**Instructions for the task:**
Retype exactly the lines below, beginning with the first and ending with the line where "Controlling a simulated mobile" appears.

**Input material:**

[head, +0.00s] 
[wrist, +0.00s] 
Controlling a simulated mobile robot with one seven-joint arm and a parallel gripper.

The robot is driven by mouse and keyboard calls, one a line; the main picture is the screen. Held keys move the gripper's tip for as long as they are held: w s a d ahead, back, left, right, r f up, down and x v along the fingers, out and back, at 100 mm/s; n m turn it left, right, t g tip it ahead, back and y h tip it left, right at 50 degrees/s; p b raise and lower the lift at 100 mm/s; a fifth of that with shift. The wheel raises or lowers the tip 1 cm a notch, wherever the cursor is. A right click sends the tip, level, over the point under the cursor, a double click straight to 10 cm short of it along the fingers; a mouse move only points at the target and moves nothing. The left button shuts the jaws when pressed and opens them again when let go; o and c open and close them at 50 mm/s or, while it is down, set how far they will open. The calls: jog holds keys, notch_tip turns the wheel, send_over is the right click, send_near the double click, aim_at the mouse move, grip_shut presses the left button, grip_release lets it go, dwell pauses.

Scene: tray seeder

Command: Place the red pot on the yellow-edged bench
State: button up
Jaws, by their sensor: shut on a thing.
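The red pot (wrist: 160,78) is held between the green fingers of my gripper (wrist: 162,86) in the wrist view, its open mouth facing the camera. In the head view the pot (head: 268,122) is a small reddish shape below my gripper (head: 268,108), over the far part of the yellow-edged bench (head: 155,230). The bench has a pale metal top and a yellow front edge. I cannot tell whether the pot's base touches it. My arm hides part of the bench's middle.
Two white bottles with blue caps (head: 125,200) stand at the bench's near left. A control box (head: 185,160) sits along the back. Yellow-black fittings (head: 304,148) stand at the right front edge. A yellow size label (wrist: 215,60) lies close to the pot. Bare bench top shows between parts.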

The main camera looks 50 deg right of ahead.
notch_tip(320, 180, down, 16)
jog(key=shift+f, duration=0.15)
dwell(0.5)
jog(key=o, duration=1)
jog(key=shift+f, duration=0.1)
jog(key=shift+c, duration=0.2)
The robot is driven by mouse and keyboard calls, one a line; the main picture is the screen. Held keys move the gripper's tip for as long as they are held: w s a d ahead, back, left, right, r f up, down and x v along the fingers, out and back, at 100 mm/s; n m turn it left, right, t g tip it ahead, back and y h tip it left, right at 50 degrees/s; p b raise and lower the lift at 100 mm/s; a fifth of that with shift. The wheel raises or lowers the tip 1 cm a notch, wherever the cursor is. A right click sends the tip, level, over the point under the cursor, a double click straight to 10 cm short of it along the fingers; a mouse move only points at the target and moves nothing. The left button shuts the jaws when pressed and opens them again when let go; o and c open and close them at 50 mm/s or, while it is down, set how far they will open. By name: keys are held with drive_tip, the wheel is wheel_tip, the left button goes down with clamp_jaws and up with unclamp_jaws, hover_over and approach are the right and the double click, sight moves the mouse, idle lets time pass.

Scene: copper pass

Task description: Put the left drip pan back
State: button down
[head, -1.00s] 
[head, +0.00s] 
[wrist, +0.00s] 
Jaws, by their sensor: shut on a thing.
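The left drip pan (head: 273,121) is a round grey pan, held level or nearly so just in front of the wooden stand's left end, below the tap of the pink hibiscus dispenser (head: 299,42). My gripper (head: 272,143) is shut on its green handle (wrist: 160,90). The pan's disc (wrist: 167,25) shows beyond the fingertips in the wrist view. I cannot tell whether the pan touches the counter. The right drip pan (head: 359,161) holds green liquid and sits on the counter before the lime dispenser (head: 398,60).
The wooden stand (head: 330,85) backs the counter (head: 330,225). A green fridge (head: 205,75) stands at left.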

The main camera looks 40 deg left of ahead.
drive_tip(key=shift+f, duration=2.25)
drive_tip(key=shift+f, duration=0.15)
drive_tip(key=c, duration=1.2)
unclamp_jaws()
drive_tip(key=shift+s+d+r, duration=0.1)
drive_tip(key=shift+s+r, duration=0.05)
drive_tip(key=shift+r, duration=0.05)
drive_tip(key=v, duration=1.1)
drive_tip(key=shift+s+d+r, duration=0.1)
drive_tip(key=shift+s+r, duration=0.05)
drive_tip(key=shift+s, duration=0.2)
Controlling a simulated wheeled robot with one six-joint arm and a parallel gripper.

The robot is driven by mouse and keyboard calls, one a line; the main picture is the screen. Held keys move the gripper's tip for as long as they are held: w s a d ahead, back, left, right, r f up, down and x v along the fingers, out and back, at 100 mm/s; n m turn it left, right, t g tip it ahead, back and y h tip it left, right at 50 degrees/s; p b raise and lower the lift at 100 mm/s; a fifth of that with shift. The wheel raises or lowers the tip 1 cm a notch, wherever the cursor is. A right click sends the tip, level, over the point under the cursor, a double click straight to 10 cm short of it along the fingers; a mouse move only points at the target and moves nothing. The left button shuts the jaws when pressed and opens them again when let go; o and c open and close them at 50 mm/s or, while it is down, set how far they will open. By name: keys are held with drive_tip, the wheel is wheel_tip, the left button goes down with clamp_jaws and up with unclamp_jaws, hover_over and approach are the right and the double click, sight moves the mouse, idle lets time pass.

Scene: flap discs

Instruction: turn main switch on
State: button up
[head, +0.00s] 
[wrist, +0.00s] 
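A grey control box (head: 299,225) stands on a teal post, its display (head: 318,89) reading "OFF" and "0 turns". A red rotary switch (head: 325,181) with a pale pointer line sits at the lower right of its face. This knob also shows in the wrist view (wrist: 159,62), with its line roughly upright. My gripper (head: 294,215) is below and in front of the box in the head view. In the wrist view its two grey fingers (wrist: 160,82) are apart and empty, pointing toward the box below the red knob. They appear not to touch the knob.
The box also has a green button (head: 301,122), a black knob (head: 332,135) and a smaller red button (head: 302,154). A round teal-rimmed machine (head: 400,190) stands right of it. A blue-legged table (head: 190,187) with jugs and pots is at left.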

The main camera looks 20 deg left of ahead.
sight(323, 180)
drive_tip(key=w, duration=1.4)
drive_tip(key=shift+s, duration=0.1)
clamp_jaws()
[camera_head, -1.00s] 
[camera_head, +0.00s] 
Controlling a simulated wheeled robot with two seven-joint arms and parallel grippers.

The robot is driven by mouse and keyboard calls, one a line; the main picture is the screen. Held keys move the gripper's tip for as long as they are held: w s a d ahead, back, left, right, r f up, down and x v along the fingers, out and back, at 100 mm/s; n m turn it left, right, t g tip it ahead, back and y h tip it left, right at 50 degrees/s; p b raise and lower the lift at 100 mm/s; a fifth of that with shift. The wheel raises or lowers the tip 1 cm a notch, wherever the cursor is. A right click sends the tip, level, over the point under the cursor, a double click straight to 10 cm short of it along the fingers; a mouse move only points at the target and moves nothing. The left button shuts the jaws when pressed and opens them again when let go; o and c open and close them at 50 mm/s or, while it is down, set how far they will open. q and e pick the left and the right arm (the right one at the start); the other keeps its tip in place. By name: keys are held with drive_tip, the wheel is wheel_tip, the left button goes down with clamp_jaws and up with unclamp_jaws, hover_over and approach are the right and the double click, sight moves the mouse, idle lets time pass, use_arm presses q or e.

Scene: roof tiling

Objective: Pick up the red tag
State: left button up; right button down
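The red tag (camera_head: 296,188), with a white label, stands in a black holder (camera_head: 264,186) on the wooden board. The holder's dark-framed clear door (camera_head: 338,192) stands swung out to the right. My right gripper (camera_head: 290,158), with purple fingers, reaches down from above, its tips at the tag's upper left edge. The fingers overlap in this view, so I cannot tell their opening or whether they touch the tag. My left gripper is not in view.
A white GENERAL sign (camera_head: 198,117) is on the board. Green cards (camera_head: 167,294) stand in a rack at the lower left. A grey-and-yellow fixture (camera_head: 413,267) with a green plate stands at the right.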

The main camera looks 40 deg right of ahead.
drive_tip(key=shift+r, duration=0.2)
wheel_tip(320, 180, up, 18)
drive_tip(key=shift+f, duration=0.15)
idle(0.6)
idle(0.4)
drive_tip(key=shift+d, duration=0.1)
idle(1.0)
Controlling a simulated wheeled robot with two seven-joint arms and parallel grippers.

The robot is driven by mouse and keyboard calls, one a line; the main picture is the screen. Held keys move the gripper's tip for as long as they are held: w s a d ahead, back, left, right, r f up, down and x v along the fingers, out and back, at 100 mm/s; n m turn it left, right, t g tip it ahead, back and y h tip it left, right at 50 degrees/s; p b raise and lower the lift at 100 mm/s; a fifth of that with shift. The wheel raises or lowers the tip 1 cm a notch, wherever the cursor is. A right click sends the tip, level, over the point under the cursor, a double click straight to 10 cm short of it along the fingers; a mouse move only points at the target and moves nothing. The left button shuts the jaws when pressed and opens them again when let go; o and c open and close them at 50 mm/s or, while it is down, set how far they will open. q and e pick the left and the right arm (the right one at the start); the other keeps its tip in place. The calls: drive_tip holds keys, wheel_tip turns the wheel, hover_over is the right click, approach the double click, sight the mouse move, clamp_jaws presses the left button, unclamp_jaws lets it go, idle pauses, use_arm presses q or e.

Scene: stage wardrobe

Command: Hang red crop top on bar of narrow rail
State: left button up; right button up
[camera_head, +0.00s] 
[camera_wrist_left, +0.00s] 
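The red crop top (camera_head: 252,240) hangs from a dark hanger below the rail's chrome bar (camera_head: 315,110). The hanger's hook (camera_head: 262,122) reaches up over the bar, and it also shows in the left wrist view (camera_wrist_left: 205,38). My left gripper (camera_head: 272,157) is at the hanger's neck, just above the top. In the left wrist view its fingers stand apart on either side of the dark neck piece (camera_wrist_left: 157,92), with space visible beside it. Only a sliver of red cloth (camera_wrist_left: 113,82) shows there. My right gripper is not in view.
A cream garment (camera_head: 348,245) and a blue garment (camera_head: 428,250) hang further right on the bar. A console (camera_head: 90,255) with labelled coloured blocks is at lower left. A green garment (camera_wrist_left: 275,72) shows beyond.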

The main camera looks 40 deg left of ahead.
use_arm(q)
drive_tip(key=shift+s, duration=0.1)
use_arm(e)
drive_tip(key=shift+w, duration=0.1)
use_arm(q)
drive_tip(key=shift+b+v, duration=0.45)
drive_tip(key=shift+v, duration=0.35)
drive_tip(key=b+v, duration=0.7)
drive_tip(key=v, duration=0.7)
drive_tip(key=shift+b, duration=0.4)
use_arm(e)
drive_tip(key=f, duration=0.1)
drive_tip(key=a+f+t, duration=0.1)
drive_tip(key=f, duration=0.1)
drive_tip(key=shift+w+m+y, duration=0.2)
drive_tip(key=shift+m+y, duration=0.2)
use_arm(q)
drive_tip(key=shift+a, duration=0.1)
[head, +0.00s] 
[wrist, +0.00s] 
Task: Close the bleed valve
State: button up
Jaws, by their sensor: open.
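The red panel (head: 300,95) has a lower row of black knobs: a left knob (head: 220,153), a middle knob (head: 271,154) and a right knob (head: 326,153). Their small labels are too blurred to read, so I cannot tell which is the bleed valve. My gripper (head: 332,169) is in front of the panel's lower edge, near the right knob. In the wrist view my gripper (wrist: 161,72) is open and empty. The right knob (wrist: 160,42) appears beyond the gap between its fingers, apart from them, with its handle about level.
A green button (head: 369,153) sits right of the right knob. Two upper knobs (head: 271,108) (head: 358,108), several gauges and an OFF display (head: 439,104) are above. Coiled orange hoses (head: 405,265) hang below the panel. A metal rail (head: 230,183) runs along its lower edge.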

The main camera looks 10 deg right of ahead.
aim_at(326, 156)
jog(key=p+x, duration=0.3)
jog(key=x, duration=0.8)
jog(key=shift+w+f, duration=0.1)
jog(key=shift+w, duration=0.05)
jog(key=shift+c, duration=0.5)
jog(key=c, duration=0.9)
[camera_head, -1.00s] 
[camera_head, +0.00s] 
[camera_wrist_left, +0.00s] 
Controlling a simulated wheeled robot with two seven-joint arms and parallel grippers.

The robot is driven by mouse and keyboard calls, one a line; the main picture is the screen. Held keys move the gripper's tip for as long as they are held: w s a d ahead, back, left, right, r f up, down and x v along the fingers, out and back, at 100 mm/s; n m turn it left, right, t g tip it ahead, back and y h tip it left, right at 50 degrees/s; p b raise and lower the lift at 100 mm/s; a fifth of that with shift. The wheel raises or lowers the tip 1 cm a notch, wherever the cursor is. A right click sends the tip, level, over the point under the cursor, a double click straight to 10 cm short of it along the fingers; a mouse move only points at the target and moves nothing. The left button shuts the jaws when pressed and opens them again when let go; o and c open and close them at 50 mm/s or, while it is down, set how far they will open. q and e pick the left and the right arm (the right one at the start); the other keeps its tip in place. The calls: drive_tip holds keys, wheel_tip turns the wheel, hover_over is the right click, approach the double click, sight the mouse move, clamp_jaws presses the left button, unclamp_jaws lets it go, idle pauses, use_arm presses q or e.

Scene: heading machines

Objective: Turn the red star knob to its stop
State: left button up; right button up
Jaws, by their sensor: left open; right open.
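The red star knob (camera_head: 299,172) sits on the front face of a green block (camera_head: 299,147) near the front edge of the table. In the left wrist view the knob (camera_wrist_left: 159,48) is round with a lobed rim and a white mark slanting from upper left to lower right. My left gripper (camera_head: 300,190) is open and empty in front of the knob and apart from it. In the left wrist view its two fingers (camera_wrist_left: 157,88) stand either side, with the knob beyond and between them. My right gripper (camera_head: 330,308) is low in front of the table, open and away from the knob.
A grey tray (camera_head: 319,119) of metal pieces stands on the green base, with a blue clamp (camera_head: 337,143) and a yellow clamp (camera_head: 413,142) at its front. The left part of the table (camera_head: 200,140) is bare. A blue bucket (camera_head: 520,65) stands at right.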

**Result of the task:**
[head, +0.00s] 
[wrist, +0.00s] 
Controlling a simulated mobile robot with one seven-joint arm and a parallel gripper.

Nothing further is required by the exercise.